In either of these options, stop using your credit cards regularly. Put them away. Save them for a rainy day. Put away $1000 into a savings account for emergency needs. Use it just for emergencies. This keeps you from applying too much debt to your credit cards. Eventually, you cut your debts considerably.
#4: MONITOR AND LIMIT INQUIRIES
As mentioned earlier, inquiries on your credit report will detract from it. It is inevitable to have some, especially if you are looking for new lines of credit. The key is to keep them as low as possible. On your credit report, there is a separation between the two types of inquiries, those that affect your credit score and those that do not. The goal is to monitor both, though. If you are prone to accepting credit cards if offers are sent to you, sign up for a do not mail registry. You can opt out of future credit card offers by visiting the website of the Consumer Credit Reporting Industry at OptOutPrescreen.com. You can also locate the Federal Trade Commission for your state and request that these offers stop that way, too.
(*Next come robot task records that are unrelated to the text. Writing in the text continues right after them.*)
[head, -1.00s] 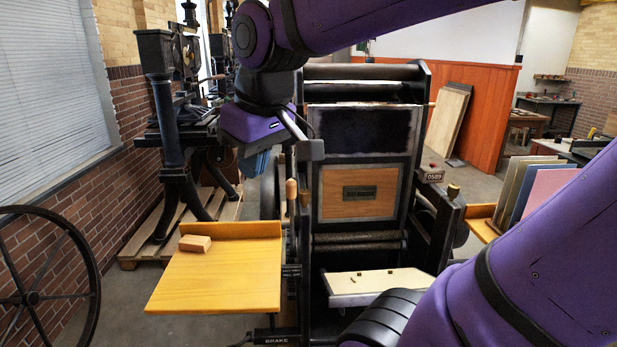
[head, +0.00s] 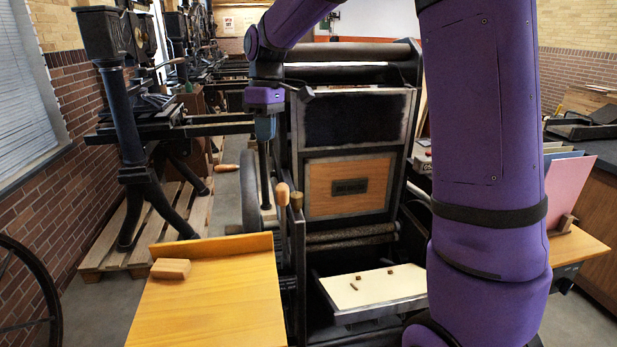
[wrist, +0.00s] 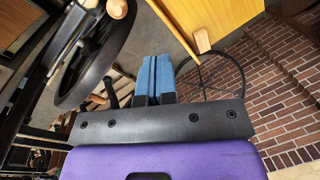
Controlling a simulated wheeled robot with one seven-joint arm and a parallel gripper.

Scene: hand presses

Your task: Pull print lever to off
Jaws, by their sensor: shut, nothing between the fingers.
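The hand press has a slim lever with a wooden handle (head: 283,193) standing upright at its left side, beside a shorter wooden knob (head: 297,201). I take the slim one for the print lever, but I can read no label. A round wooden knob (wrist: 117,9) also shows at the top of the wrist view; I cannot tell which of the two it is. My gripper (head: 265,138) points down, to the left of the lever handle and higher in the picture. Its blue fingers (wrist: 153,72) are together and empty, apart from the knob in the wrist view.
A yellow board (head: 215,300) with a wooden block (head: 171,268) juts out left of the lever. A dark wheel (head: 250,190) stands behind it. A pale tray (head: 375,290) sits low in the press. A spoked wheel (head: 50,300) is at far left.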

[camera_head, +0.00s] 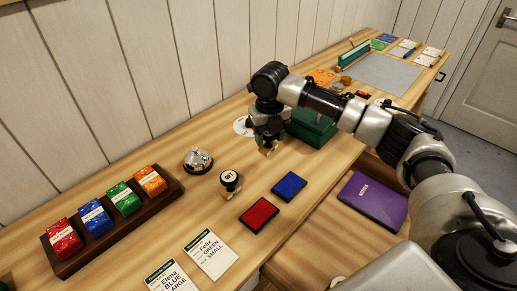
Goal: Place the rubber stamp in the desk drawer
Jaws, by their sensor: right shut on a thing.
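My right gripper (269,146) is above the desk near its middle, pointing down. It is shut on a small thing with a pale wooden part (269,151); the gripper hides most of it, so I cannot tell for sure that it is a rubber stamp. A stamp-like object (230,181), with a black and white top and a wooden part, stands on the desk to the left of and nearer than the gripper. The open desk drawer (318,228) is at the lower right, with a purple notebook (374,200) in it. My left gripper is out of view.
Red (259,215) and blue (289,186) ink pads lie near the desk's front edge. A silver bell (198,161) stands behind. A green box (312,128) is beside the gripper. A wooden rack (171,191) of coloured packets and two cards (211,254) are at left.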

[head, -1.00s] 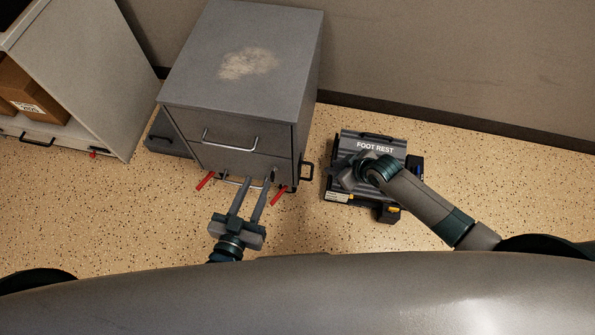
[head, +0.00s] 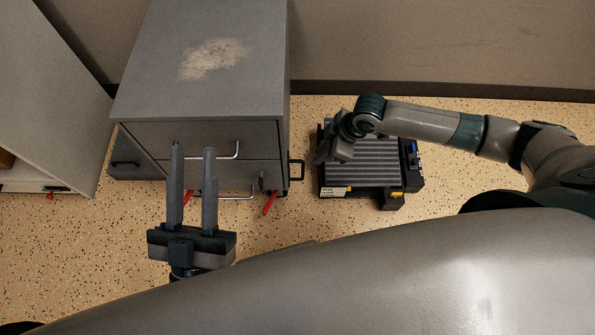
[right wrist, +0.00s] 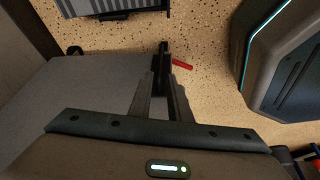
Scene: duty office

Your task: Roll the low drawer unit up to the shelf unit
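The low drawer unit (head: 222,95) is grey, with a worn pale patch on top, two drawers with bar handles and red levers at its base. A black loop handle (head: 297,170) is on its right side. The shelf unit (head: 50,110) stands at the left edge, apart from the drawer unit. My left gripper (head: 193,152) is open and empty, its fingers overlapping the drawer front in the picture. My right gripper (head: 325,153) appears just right of the loop handle. In the right wrist view its fingertips (right wrist: 164,50) look close together by something black; its grip is unclear.
The foot rest (head: 365,170) lies on the floor right of the drawer unit, partly under my right arm. A low grey box (head: 130,165) sits between shelf and drawer unit. The wall (head: 430,40) is behind. Speckled floor (head: 90,235) is open at lower left.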

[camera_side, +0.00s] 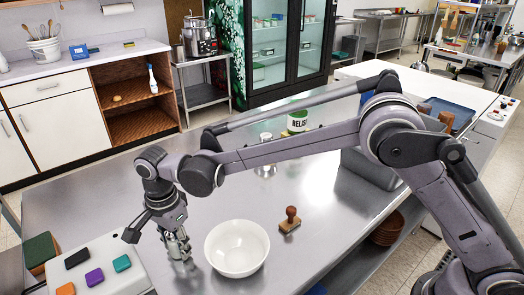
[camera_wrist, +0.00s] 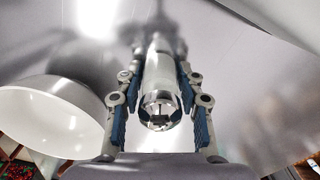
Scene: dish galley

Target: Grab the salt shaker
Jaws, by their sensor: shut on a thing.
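A shiny silver cylindrical shaker (camera_wrist: 161,72) with a domed metal end stands between the blue-padded fingers of my gripper (camera_wrist: 158,88) in the wrist view. I take it for the salt shaker; no label shows. In the side view, my gripper (camera_side: 177,244) points down at the metal table, left of the white bowl, closed around the shaker. The fingers partly hide the shaker there. It seems to be at the table surface; I cannot tell whether it is lifted.
The white bowl (camera_side: 237,249) is close to the right of my gripper; it also shows in the wrist view (camera_wrist: 45,118). A wooden stamp (camera_side: 290,220) stands further right. A pale board with coloured blocks (camera_side: 94,277) lies left. Another small shaker-like item (camera_side: 265,169) and a relish container (camera_side: 297,121) stand behind.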

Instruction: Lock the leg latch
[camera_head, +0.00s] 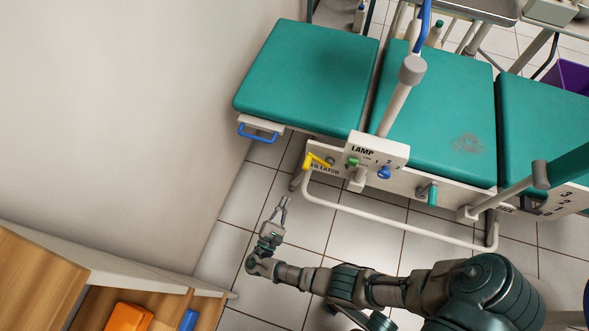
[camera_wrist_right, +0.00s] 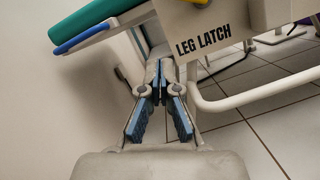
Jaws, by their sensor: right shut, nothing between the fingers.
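The leg latch has a yellow lever (camera_head: 318,161) on the side of the green dental couch, above a plate labelled LEG LATCH (camera_wrist_right: 203,40). The lever's lower edge just shows at the top of the right wrist view (camera_wrist_right: 195,2). My right gripper (camera_head: 284,200) is below and to the left of the lever in the head view, apart from it. Its fingers are shut and empty, and in the right wrist view (camera_wrist_right: 160,70) they point toward the couch's end, left of the label. My left gripper is not in view.
A white rail (camera_head: 400,232) runs along the couch's near side. A LAMP panel (camera_head: 376,152) with green and blue knobs sits right of the lever. A blue handle (camera_head: 258,133) is at the couch's left end. A wooden cabinet (camera_head: 130,275) stands at lower left; tiled floor lies between.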

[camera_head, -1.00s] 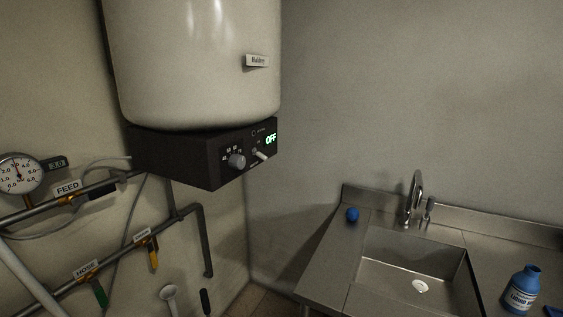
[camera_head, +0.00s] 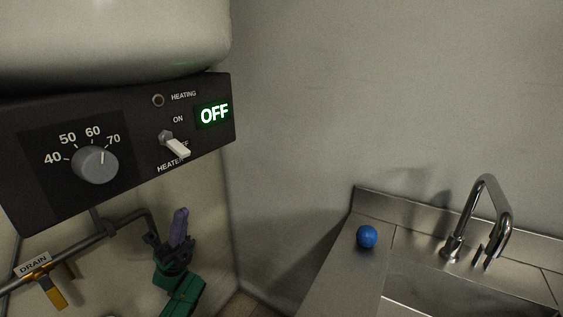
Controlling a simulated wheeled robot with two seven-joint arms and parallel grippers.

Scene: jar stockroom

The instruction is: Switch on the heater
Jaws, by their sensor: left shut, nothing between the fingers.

While you are watching your credit report, keep an eye on the credit
inquiries, too. You definitely have to ensure that those that count against you are monitored. Report anything that should not be there. In addition, if they do not come off your report within two years, these too should come to the credit reporting industry.
What about the way that you use those credit inquiries? The best way to keep them off your credit report is to ensure that you are not over applying for lines of credit. Here are some tips:
- Choose one or two cards to apply for at any time. Limit the number of applications you file within 3 to 6 month periods.
- When you are shopping for the best insurance or credit card, ask for quotes from the service providers without allowing them to pull a credit report. Let them know the approximate credit score you have. This will allow you to compare several lines of credit or insurance companies without having to subject your credit report to too many inquiries.
- For larger loans, such as a home mortgage loan or car loan, again obtain quotes for loans based on your approximate credit score. This also protects your credit. Many lenders allow you to do this right online. If they do not, look elsewhere for the loan you need.
#5: DON’T OVER OBTAIN
Many times, it can seem like lenders are willing to give you an unlimited amount of credit. Beware of this. Lenders may see your credit report and believe you are a good risk. They may not realize that three, four or more credit lenders have also noticed this and also have offered you lines of credit. It is easy to get too much credit.
You may be thinking, “is there such a thing as too much credit?” The answer to this is yes! If you have too much credit, lenders will begin to freeze up on you. The problem is the credit to income ratio, or the amount of money you bring in with the amount of potential credit you have available to you. If you have too much credit, the lender may determine that you are too risky to lend more money to, even if you have a lot of open, available credit.
In this situation, you may not have a problem unless you are hoping to get a large loan such as a home loan or a home equity line of credit. In these situations, you may be limited. Obtain only the amount of credit that you need to have. Even if you do get offers from a variety of other lenders over the course of time, you do not have to get them all!
In situations where you receive an offer for a lower interest rate than the rate you are already paying, consider closing the original line of credit prior to accepting the new line of credit. If the account will close after you pay it off completely and it is not one of your oldest credit cards, you may find closing it to be an easy decision.